1624年当時、チ゛ャオ・プラヤー河の関所の管理隊長をしていた日本人(山田仁左衛門長政と比定されている)が、アユッタヤーを攻略しようとしたスペイン艦隊を完膚なきまでに打ち破った水域としても知られています。この時の功績を国王から賞賛された日本人の関所管理隊長は、その後、トントン拍子の出世を遂げ、外国人としては異例の前衛部隊最高司令官(大臣格)の地位を極めることになります。

バーンサイ(下左写真)で第2回目の入国審査を受けた貿易船は、最終目的地のアユッタヤー王宮のあるポイペッツ要塞港(下右写真)の直ぐ手前にある日本人居住区とポルトガル人居住区を挟んだ水面の第一関所で、揚げ荷の最終検査を受けることになります。

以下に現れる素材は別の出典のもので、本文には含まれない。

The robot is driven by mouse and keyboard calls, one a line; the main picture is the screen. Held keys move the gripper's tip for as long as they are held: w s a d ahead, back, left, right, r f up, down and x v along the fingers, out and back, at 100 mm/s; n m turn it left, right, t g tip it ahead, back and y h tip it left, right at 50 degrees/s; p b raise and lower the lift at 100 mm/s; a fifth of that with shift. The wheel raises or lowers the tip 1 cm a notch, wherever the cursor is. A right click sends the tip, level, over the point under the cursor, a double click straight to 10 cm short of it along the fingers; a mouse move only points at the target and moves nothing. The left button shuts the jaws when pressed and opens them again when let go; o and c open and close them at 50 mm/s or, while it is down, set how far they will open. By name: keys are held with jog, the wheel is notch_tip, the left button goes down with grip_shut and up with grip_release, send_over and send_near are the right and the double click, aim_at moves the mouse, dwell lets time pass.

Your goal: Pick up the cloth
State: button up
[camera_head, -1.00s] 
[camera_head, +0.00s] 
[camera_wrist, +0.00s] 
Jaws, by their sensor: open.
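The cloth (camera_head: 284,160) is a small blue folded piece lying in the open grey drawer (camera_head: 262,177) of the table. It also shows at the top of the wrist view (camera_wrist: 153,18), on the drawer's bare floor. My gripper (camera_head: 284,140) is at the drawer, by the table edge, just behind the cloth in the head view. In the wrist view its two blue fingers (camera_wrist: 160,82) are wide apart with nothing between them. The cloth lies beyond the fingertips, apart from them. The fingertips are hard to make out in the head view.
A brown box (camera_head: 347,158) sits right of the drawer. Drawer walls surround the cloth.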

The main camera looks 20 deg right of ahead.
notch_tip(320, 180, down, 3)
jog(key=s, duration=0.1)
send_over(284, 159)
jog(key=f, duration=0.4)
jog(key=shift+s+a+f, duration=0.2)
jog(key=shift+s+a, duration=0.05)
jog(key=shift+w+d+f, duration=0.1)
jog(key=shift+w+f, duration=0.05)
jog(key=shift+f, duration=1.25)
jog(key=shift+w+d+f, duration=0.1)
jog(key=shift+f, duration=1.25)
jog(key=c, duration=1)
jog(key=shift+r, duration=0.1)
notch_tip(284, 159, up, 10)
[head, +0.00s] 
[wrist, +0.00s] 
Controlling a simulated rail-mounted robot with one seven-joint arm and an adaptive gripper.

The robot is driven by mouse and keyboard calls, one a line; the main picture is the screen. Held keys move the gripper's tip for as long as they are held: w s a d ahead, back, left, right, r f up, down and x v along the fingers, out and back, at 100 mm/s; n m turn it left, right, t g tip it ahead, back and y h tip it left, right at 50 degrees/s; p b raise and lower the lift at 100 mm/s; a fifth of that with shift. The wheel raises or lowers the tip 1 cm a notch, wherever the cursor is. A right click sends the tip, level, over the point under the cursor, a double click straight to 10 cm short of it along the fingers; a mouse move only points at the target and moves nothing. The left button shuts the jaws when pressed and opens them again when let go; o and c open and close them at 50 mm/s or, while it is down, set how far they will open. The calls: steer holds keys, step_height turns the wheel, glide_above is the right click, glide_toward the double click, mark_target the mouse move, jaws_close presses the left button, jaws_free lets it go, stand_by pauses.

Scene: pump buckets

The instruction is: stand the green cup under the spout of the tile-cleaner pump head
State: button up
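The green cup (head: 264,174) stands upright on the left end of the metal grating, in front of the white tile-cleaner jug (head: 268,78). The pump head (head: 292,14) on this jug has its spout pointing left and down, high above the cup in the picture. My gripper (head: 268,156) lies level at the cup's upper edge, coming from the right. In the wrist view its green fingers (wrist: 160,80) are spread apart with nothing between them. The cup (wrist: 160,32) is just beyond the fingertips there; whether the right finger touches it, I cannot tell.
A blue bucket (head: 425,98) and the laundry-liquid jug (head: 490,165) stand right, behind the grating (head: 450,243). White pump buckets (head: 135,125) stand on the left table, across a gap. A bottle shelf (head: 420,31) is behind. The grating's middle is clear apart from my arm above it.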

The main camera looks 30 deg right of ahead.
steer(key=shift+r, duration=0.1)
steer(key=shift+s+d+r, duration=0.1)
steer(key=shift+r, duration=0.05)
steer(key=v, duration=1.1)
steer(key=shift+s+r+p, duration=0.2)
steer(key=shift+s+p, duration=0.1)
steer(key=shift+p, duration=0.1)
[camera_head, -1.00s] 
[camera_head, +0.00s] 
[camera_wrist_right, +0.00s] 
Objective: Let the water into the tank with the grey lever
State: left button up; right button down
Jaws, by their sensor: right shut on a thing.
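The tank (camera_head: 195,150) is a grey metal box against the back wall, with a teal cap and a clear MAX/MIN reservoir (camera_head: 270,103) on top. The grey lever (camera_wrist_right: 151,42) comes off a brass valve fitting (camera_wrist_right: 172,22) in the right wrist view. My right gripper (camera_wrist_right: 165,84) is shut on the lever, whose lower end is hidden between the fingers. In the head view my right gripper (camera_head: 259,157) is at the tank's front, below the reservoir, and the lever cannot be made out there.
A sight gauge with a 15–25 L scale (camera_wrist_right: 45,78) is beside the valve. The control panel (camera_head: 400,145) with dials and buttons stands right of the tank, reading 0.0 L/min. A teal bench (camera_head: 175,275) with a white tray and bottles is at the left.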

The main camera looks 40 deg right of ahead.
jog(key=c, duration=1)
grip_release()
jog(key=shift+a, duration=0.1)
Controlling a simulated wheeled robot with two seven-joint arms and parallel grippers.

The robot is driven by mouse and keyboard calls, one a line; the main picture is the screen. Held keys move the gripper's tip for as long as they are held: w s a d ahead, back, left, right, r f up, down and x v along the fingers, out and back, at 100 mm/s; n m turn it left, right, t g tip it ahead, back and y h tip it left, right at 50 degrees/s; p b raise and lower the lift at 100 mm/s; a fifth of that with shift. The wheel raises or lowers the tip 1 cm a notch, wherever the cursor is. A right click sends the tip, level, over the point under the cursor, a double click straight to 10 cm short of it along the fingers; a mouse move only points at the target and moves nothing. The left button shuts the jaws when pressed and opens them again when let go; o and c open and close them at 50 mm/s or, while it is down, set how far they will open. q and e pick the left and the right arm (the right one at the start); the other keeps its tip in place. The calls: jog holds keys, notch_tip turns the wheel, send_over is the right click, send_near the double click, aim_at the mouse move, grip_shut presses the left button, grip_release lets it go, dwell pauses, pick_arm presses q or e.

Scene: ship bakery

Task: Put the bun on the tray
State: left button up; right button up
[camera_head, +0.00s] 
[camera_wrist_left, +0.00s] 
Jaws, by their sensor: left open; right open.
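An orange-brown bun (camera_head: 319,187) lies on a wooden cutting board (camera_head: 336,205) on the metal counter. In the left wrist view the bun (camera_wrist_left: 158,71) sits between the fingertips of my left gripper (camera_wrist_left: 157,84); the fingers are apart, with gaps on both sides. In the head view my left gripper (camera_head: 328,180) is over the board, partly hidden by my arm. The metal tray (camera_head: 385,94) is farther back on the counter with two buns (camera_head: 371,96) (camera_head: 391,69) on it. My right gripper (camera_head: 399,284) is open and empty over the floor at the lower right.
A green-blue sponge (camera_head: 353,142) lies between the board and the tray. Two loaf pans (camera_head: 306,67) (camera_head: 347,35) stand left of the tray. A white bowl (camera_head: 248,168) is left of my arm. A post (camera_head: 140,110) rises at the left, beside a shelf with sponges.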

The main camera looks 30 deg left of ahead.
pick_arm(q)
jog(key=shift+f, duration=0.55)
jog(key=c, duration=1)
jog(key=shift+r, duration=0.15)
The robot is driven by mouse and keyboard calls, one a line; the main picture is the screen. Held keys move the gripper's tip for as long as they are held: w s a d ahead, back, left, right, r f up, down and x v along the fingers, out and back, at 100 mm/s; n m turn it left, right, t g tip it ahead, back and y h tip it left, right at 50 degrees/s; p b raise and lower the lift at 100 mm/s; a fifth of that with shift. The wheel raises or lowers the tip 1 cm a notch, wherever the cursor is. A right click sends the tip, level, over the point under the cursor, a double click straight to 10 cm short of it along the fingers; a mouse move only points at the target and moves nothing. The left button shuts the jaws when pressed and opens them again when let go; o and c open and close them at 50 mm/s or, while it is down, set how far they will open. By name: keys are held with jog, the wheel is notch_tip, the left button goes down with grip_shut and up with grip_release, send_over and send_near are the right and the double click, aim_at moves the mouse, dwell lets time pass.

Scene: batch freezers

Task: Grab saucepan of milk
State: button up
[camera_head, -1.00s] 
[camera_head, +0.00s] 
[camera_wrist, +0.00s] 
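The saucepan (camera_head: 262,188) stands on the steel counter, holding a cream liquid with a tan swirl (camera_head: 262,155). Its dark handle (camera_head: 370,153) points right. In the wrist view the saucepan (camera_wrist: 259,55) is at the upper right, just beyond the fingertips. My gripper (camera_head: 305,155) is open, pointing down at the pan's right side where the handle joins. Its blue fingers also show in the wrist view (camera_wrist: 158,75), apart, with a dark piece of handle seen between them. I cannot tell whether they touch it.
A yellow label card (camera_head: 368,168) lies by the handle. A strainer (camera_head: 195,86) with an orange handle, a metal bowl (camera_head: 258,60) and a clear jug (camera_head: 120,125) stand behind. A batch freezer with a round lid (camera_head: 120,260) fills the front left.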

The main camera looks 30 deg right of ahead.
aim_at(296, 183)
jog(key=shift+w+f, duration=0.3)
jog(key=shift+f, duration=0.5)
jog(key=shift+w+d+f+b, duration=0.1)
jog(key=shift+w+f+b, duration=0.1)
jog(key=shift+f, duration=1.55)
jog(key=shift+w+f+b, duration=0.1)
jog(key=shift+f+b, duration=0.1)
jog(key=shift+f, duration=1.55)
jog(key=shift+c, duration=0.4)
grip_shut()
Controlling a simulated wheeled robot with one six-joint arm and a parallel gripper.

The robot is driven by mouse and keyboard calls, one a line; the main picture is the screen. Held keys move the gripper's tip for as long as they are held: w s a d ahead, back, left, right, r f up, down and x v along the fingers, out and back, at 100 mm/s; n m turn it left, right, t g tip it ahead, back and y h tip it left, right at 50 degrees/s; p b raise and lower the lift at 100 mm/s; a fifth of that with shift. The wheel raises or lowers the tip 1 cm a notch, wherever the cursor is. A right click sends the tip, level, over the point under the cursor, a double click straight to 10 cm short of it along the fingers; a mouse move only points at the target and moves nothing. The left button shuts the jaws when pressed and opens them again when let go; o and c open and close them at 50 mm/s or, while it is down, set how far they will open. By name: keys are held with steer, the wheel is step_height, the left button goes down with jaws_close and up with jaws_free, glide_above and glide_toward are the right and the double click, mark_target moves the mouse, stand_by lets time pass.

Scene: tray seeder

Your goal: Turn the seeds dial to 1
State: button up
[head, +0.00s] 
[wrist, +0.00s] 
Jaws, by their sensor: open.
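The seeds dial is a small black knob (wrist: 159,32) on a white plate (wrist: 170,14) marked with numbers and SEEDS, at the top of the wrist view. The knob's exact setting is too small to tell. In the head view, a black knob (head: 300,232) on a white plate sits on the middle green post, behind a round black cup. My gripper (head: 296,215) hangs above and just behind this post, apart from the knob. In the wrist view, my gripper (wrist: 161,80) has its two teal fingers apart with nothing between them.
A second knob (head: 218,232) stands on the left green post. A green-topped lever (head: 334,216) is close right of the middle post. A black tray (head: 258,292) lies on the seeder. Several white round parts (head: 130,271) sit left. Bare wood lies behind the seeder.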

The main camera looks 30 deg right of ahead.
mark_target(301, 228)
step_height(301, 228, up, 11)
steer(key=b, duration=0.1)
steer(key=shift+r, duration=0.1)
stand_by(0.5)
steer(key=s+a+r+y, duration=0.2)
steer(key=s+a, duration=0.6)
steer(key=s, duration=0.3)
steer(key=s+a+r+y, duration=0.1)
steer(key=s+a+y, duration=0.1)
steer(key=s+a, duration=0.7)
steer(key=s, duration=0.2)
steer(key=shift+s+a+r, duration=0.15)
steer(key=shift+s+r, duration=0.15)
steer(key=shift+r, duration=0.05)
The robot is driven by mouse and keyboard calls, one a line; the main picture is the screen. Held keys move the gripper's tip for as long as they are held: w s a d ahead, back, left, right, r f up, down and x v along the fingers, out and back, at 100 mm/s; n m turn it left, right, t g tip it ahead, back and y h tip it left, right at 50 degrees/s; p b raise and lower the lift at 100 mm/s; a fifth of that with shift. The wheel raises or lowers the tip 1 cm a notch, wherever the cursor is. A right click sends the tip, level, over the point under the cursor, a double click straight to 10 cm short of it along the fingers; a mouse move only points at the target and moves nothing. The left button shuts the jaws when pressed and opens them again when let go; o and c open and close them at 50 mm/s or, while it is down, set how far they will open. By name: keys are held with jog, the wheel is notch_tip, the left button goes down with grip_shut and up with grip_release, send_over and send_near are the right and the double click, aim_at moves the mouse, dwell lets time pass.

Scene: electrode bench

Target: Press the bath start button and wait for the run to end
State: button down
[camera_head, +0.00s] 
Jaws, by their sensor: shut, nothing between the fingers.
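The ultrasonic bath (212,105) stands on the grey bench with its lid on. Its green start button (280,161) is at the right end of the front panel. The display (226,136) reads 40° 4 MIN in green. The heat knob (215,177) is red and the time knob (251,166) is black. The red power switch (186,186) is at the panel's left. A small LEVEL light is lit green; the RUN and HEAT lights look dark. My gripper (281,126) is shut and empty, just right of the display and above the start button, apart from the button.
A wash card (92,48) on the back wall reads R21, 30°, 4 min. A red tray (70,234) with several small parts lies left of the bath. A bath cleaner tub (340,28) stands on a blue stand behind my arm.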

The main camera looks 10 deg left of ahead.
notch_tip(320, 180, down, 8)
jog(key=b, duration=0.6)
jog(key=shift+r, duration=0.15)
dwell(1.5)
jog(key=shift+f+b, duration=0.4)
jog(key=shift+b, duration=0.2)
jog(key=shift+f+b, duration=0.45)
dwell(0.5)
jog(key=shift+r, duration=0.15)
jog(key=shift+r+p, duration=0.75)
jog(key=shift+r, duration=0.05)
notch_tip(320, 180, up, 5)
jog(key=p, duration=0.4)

左:首都港を守る第二関所が設けられていたバーン・サイ
右:フランス式砲台のあったポイペッツ要塞港の遺跡 

当時の中国史料によると、タイ湾に面した河口から、第一関所までの約140kmの行程を、風力と人力による櫓漕ぎ、そして曳き船によって、なんと九日間もかけて北上したというのですから、如何に難行苦行の遡航だったかということが推し測れます。

その後、日本からの御朱印船は、徳川幕府の鎖国政策によって廃止(1633年)となります。それにともない、タイ・ジャンク船も自国の国旗を掲揚して長崎に入港することが出来なくなり、中国の傭船となって細々と命脈を保つのですが、それも、いつしか先細りとなり、歴史の頁から消えてしまいます。

そして、3000人前後もいた在住日本人も、いつしかバラバラとなり、タイ人と同化する形をとりながら埋没して行くことになるのです。